• Entries from a robot dataset:
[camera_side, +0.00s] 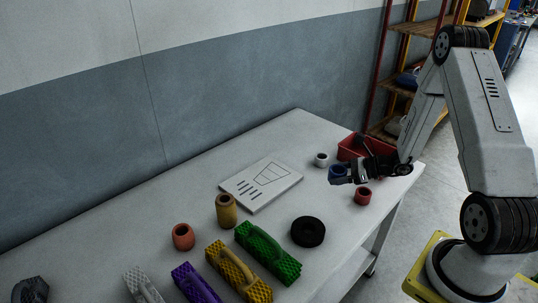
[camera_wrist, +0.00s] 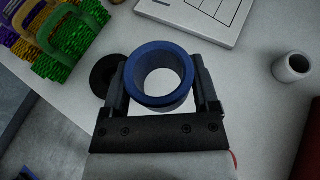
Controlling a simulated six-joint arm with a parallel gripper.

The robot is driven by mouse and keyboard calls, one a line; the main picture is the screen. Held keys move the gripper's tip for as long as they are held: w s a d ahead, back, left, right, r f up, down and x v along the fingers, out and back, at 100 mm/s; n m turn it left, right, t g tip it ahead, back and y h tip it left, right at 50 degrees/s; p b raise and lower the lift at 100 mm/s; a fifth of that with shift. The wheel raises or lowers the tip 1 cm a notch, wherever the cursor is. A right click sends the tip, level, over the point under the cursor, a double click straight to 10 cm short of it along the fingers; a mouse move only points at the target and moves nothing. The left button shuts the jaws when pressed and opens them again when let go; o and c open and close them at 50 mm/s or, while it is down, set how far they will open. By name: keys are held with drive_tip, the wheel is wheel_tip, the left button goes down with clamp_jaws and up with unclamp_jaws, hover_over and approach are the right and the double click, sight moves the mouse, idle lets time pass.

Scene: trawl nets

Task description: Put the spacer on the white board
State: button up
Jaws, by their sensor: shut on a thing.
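My gripper (camera_side: 352,173) is shut on a blue ring-shaped spacer (camera_side: 337,174), held above the right part of the table. In the wrist view the spacer (camera_wrist: 160,102) sits upright between the two fingers (camera_wrist: 162,82), its hole facing the camera. The white board (camera_side: 238,185) lies flat on the table, left of my gripper in the side view, with dark printed lines on it. Its edge shows at the top of the wrist view (camera_wrist: 190,27). The spacer is apart from the board.
Near my gripper are a white ring (camera_side: 321,160), a red ring (camera_side: 362,197) and a red bin (camera_side: 349,147).

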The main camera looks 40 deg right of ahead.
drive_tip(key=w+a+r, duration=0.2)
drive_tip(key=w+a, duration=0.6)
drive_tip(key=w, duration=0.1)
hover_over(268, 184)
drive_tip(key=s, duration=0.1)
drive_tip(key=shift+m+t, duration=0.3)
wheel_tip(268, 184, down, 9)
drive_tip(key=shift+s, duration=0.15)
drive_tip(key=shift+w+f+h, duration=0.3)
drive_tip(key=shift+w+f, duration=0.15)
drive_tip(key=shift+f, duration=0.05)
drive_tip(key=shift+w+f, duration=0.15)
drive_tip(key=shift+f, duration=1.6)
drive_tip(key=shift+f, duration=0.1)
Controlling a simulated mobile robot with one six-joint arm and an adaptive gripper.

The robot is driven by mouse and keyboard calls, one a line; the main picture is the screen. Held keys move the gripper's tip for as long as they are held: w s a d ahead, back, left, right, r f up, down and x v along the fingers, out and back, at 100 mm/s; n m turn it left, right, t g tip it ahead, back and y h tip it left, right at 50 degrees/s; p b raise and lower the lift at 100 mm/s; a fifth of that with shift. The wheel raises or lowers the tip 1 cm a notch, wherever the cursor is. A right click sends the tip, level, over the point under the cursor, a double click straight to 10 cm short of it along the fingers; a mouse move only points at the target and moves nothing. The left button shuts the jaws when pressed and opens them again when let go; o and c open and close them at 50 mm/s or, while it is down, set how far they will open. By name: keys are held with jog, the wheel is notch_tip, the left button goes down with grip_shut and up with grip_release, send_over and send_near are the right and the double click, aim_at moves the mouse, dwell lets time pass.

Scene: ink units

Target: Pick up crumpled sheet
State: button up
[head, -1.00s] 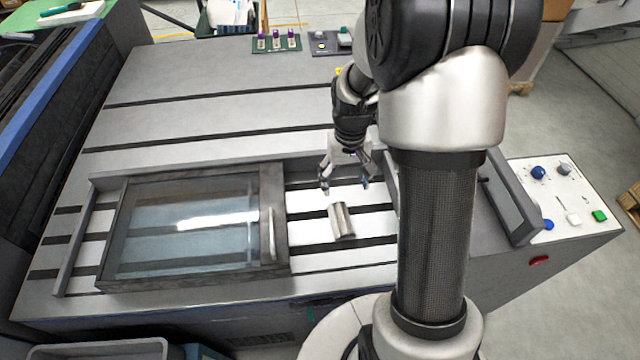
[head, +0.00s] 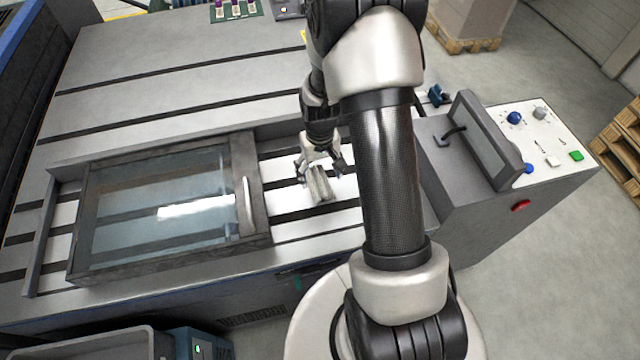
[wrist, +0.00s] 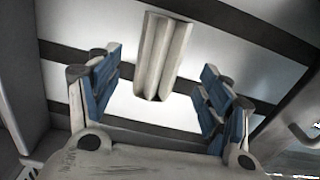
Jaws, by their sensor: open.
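The crumpled sheet (head: 319,186) is a small pale, folded, ridged piece lying on the white and dark-striped bed to the right of the glass cover. In the wrist view the crumpled sheet (wrist: 162,55) stands out ahead of and between the fingers, its near end close to the line of the fingertips. My gripper (head: 318,170) is above and just behind it in the head view. My gripper (wrist: 160,85) is open, with blue pads on both sides and a gap to the sheet on each side.
A glass cover (head: 160,205) with a dark frame and pale handle (head: 247,205) lies left of the sheet. A raised grey frame with a handle (head: 485,140) and a button panel (head: 540,140) stand at the right. A grey bin (head: 95,345) is at the lower left.

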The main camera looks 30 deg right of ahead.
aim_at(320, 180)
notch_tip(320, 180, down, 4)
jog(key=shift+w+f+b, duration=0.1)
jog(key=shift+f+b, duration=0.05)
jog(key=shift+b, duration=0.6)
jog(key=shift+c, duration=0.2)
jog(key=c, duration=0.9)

• WHAT TO DO: Copy every line above that holds the word "joint".

• SOLVED EXERCISE:
Controlling a simulated six-joint arm with a parallel gripper.
Controlling a simulated mobile robot with one six-joint arm and an adaptive gripper.

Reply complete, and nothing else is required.